* Begin Items *
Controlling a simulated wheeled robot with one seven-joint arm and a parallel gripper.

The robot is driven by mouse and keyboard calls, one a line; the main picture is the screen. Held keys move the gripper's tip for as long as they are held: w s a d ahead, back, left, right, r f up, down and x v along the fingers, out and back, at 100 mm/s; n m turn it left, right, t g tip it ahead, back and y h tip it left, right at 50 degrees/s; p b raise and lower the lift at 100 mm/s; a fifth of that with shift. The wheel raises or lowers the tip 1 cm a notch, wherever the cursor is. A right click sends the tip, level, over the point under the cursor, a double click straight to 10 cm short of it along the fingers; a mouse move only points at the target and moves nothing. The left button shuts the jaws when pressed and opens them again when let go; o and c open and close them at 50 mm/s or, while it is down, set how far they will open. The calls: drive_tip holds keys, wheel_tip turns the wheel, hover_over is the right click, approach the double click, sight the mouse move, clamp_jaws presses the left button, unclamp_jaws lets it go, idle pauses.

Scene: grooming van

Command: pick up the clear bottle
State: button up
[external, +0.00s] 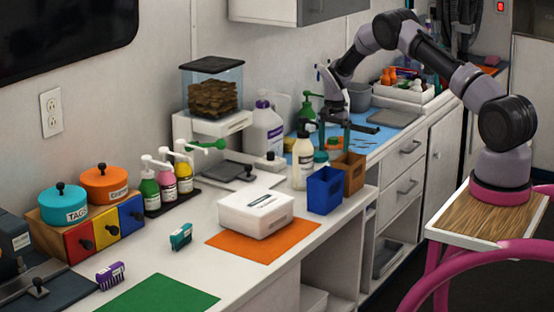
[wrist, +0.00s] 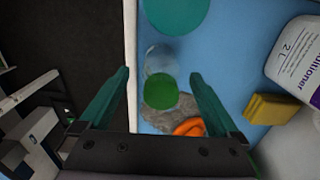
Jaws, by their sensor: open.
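In the wrist view, a bright green round cap (wrist: 161,92) and a clear round part (wrist: 159,60) just above it appear to be the clear bottle, seen from above. It stands on the blue mat (wrist: 225,60). My gripper (wrist: 159,74) is open, with one teal finger to each side of the bottle in the picture and nothing held. I cannot tell how high the fingertips are above it. In the external view, my gripper (external: 345,133) points down over the mat at the back of the counter; I cannot clearly make out the clear bottle there.
Around the bottle in the wrist view are a teal round lid (wrist: 178,12), a white conditioner jug (wrist: 300,60), a yellow sponge (wrist: 270,108), an orange object (wrist: 188,127) and a grey piece (wrist: 178,108). In the external view, blue (external: 325,190) and brown (external: 348,174) bins stand nearby.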

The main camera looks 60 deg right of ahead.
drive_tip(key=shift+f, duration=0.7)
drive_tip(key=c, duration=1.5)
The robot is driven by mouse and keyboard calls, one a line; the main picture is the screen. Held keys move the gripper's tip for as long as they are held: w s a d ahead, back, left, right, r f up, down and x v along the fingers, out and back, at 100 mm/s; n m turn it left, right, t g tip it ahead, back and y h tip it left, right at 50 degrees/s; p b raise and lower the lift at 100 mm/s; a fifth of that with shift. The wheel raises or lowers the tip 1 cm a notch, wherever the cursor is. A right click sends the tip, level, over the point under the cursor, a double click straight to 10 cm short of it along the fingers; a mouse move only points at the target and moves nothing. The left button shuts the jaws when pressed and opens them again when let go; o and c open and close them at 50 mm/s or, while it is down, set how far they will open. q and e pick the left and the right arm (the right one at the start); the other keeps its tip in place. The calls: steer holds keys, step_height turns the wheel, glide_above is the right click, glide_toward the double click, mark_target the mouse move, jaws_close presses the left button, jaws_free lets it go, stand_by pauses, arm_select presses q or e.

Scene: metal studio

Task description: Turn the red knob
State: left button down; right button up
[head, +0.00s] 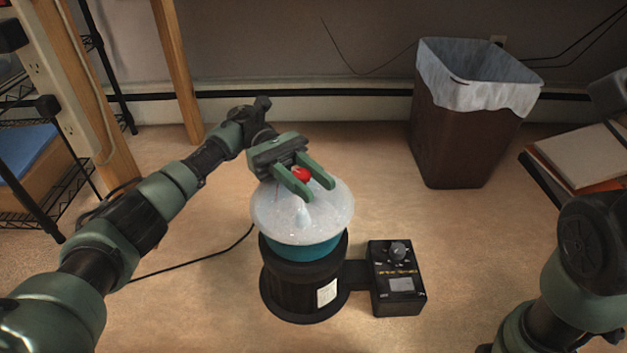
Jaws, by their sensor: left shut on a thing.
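The red knob (300,174) is a small round piece on top of a translucent, whitish domed lid (325,222). The lid sits on a teal and black cylindrical base (300,287) standing on the floor. My left gripper (308,190) reaches in from the upper left, above the lid. Its two green fingers are on either side of the red knob and shut on it. The fingers hide part of the knob's sides. My right arm (580,275) shows at the lower right, but its gripper is out of view.
A black control box (396,280) with a dial is joined to the base's right side. A lined brown bin (465,130) stands behind at right. A black cable (195,262) runs left along the floor. Wooden posts and a wire shelf (25,150) are at left. Books (580,158) are at far right.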

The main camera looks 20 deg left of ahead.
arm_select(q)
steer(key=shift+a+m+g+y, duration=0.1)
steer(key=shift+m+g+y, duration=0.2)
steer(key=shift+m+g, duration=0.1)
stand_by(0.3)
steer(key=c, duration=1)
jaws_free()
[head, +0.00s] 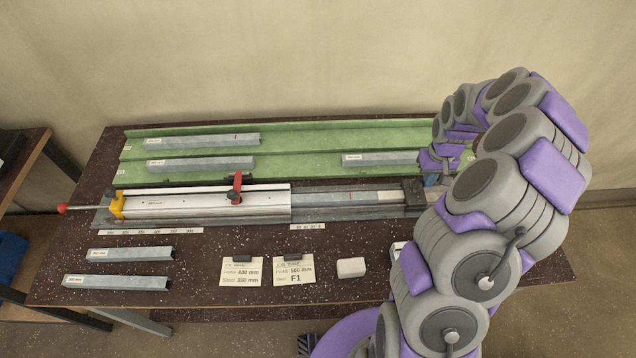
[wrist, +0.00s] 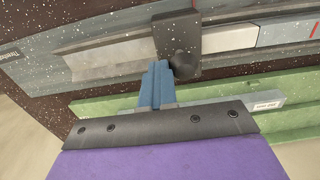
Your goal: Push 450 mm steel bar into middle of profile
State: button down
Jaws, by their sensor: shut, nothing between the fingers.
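The white profile (head: 205,203) lies in the long clamp fixture, with a red clamp lever (head: 236,188) over it and a yellow end stop (head: 118,205) at its left end. A grey steel bar (head: 325,199) with a red mark lies in line at the profile's right end. How far it reaches inside is hidden. A dark slide block (head: 414,193) with a black knob stands to the right; a pale piece (wrist: 230,39) lies between block and bar. My gripper (head: 431,180) is at the block; its blue fingers (wrist: 160,85) are shut and empty beside the knob. Contact is unclear.
A green tray (head: 300,145) behind the fixture holds several grey bars (head: 200,163). Two more bars (head: 130,254) lie front left. Two paper cards (head: 241,272) and a white block (head: 351,267) lie in front. My arm covers the bench's right side.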

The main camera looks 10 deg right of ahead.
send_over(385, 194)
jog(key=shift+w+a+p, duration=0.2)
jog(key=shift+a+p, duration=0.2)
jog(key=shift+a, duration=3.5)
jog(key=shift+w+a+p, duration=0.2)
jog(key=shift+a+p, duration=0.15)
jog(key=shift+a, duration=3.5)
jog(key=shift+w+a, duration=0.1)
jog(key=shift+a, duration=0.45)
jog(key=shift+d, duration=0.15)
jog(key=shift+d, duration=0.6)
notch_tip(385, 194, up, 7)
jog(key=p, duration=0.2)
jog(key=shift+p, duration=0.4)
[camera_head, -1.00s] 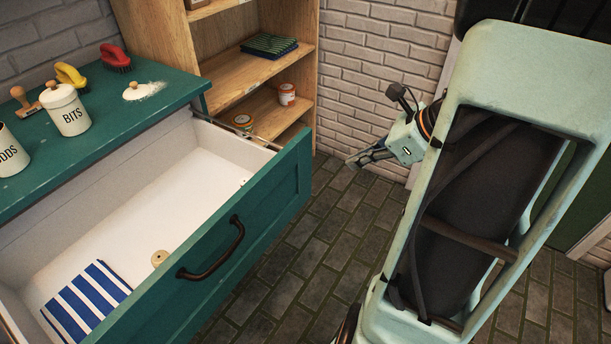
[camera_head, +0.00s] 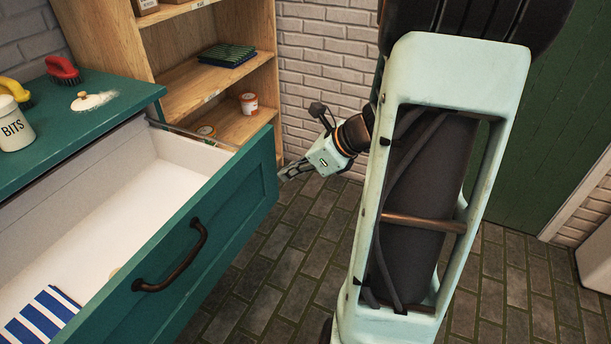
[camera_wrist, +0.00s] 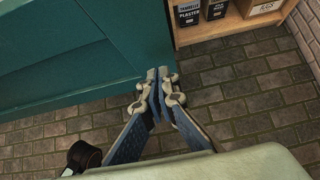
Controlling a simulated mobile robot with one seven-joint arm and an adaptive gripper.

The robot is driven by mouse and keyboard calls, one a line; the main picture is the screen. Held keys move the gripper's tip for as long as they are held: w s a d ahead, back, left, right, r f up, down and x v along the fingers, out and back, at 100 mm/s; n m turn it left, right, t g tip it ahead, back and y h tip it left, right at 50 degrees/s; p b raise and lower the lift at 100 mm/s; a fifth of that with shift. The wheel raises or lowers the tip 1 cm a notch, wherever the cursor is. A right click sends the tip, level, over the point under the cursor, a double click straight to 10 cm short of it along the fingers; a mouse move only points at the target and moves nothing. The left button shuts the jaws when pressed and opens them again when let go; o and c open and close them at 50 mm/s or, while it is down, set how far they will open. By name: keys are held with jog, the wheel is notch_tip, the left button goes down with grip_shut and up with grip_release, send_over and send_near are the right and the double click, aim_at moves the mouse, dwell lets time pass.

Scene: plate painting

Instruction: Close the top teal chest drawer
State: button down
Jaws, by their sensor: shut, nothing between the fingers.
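The top teal chest drawer (camera_head: 215,225) stands pulled well out, its white inside (camera_head: 130,215) showing. Its dark bowed handle (camera_head: 175,262) is on the front panel. Inside lies a blue-and-white striped cloth (camera_head: 42,318). My gripper (camera_head: 284,176) is shut and empty, at the far right end of the drawer front in the head view. In the wrist view my shut fingertips (camera_wrist: 158,78) are beside the lower right corner of a teal panel (camera_wrist: 80,50). I cannot tell whether they touch it.
An open wooden shelf (camera_head: 200,85) stands behind. The brick floor (camera_head: 320,225) right of the drawer is clear.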

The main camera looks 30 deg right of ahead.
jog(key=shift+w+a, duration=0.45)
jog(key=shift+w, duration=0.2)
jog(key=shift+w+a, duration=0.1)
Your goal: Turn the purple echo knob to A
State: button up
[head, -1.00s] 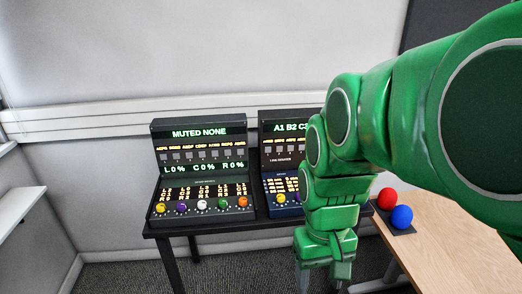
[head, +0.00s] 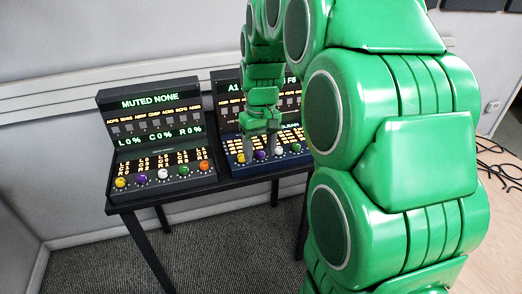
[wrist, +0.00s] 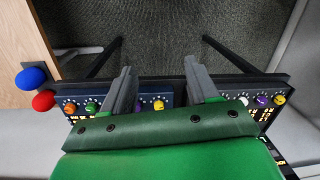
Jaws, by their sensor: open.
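Two dark consoles each carry a row of coloured knobs. The left console (head: 150,123) reads "MUTED NONE" and has a purple knob (head: 142,178) second from left; it also shows in the wrist view (wrist: 262,100). The right console (head: 233,110) has a purple knob (wrist: 138,106), seen in the wrist view between my fingers, close to the left one. I cannot read which one is labelled echo. My gripper (head: 261,148) is open and empty in front of the right console. Its fingers (wrist: 160,72) also show in the wrist view, apart from the knobs.
Yellow (head: 120,182), white (head: 163,174), green (head: 183,170) and orange (head: 203,166) knobs flank the left purple one. A dark table (head: 128,203) bears the consoles. My arm covers much of the head view's right.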

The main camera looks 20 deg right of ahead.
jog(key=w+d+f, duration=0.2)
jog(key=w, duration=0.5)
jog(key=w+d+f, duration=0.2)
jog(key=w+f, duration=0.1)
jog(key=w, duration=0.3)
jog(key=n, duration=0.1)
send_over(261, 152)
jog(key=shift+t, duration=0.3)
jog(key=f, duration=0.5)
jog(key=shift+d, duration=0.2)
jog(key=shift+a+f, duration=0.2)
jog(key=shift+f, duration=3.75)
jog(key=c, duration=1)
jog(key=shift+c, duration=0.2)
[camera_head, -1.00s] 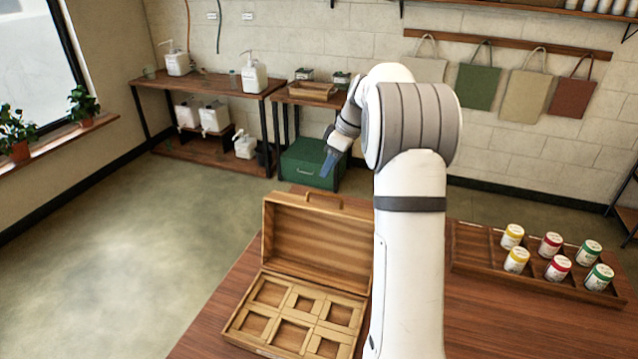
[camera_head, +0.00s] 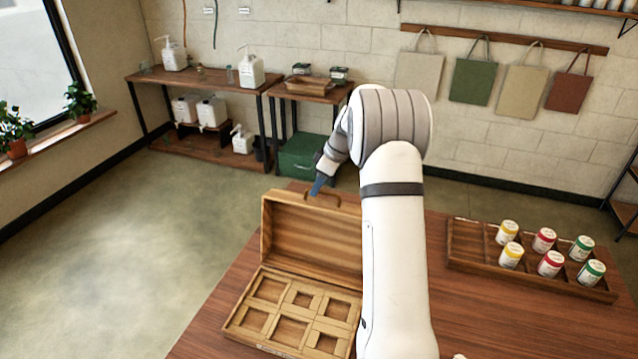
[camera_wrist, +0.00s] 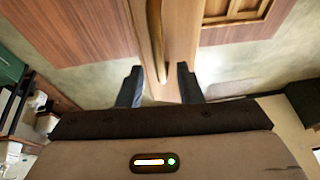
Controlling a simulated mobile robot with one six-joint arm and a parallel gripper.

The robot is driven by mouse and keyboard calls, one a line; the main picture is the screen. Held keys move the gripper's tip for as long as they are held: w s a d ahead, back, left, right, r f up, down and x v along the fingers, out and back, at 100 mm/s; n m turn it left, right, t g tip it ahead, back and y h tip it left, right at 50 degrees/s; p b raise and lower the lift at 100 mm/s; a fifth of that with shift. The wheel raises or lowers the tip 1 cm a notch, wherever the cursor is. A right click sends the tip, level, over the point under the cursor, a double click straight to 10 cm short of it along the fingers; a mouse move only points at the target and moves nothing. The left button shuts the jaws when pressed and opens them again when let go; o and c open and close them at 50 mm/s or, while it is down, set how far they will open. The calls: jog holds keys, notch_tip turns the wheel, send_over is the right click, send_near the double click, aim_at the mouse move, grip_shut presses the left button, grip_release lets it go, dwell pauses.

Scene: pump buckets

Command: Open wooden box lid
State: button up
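The wooden box (camera_head: 262,325) stands on the table, its base divided into several compartments. Its lid (camera_head: 312,240) is open and stands up at the back, with a handle (camera_head: 325,198) on its top edge. My gripper (camera_head: 318,186) is just above the lid's top edge, by the handle. In the wrist view my gripper (camera_wrist: 159,86) has its two dark fingers apart, on either side of the lid's edge (camera_wrist: 183,45) and the end of the handle (camera_wrist: 155,40). The fingers do not appear closed on anything. My arm hides the lid's right end.
A divided wooden tray (camera_head: 465,265) with several colour-lidded jars stands on the table at right. Free tabletop (camera_head: 480,325) lies in front of it. Shelving with pump bottles (camera_head: 250,68) and a green box (camera_head: 300,155) stand by the back wall.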

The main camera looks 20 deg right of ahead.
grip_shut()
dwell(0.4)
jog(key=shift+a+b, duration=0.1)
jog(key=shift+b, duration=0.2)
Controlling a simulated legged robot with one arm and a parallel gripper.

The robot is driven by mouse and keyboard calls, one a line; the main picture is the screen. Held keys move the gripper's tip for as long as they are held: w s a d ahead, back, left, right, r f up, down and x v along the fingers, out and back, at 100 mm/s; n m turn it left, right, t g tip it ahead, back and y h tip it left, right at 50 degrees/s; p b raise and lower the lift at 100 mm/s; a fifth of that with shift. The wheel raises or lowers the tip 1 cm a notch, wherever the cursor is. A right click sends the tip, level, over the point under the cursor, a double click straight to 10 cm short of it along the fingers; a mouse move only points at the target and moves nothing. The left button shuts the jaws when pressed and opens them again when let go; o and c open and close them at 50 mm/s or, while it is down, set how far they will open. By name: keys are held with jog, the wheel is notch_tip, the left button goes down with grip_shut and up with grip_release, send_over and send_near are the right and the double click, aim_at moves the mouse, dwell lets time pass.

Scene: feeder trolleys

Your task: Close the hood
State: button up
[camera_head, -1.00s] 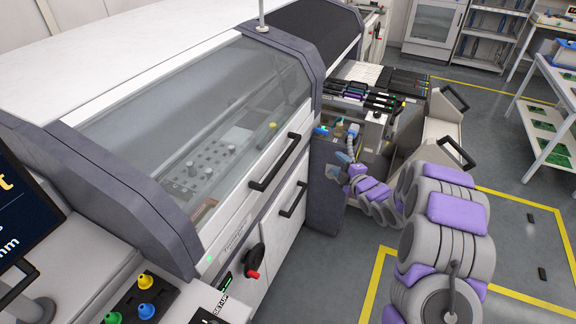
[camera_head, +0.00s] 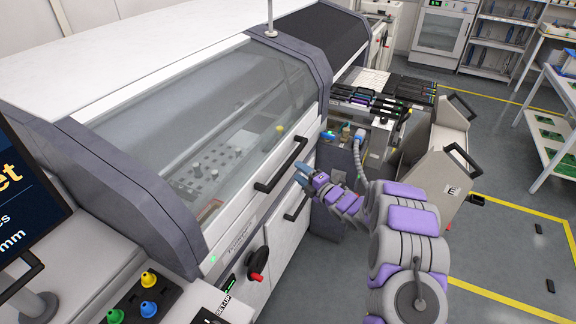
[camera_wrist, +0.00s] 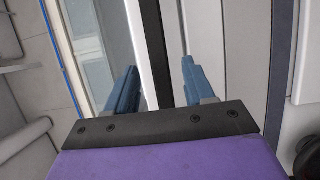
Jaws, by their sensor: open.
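The hood (camera_head: 195,130) is a clear panel in a pale frame on the white machine. It lies lowered across the front; I cannot tell if a gap is left at its lower edge. Its black bar handle (camera_head: 281,165) sits on the front frame. My gripper (camera_head: 301,175), with blue fingers, is just right of this handle in the head view. In the wrist view my gripper (camera_wrist: 162,85) is open and empty, with the black handle bar (camera_wrist: 154,50) running between its two fingers, not gripped. Contact cannot be told.
A second black handle (camera_head: 296,206) is on the white door below, close to my gripper. A feeder trolley (camera_head: 440,150) stands to the right.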

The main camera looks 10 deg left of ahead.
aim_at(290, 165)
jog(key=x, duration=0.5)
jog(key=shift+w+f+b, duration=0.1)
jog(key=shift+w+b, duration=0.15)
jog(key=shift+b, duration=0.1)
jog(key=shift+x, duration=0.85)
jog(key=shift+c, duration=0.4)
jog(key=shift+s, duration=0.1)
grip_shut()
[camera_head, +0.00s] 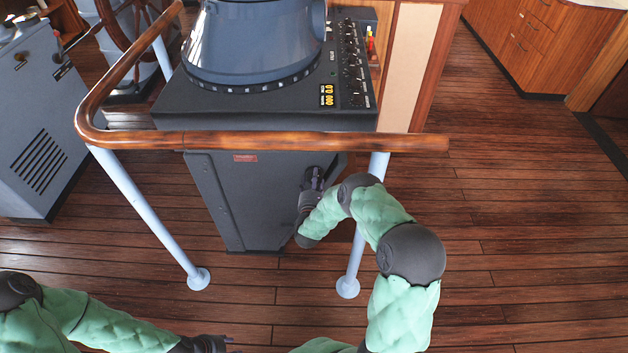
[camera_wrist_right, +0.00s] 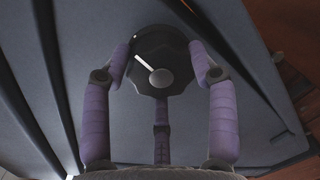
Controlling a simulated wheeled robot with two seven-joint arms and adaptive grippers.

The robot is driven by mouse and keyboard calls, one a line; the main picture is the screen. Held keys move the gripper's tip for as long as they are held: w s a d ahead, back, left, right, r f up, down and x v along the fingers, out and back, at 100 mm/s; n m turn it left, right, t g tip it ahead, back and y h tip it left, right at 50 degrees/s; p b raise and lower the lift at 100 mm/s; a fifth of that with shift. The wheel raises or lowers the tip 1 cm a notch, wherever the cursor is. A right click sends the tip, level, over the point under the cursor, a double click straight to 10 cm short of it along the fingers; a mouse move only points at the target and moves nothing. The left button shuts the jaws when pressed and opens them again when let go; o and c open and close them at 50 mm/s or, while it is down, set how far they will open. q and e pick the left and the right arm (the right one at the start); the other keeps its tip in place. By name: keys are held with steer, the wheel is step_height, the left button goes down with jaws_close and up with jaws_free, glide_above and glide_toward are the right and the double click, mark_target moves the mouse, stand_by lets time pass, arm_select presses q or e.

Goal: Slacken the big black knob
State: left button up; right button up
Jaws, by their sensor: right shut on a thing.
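The big black knob (camera_wrist_right: 158,60) is on the grey console panel in the right wrist view. It has a lobed edge, a grey round centre and a white pointer line slanting to the upper left. My right gripper (camera_wrist_right: 160,75) has its purple fingers around the knob, one at each side and one below, shut on it. In the head view my right gripper (camera_head: 313,180) is against the front of the dark console (camera_head: 235,205), below the wooden rail, and hides the knob. My left gripper (camera_head: 212,345) is at the bottom edge, partly cut off; its fingers cannot be made out clearly.
A wooden handrail (camera_head: 300,141) on pale blue posts (camera_head: 147,220) runs in front of the console, and my right arm passes beside the right post. A grey cabinet (camera_head: 35,130) stands at the left. The plank floor (camera_head: 520,220) at the right is clear.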

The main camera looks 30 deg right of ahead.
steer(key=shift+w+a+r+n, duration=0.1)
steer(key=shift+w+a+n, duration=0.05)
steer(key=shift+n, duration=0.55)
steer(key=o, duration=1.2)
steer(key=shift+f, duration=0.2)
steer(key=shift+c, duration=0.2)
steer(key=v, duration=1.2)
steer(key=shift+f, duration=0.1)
* End Items *
• Task requirements
In the entries above, identify every line with the word "seven". Copy those lines.

• Answer to the task
Controlling a simulated wheeled robot with one seven-joint arm and a parallel gripper.
Controlling a simulated mobile robot with one seven-joint arm and an adaptive gripper.
Controlling a simulated wheeled robot with two seven-joint arms and adaptive grippers.

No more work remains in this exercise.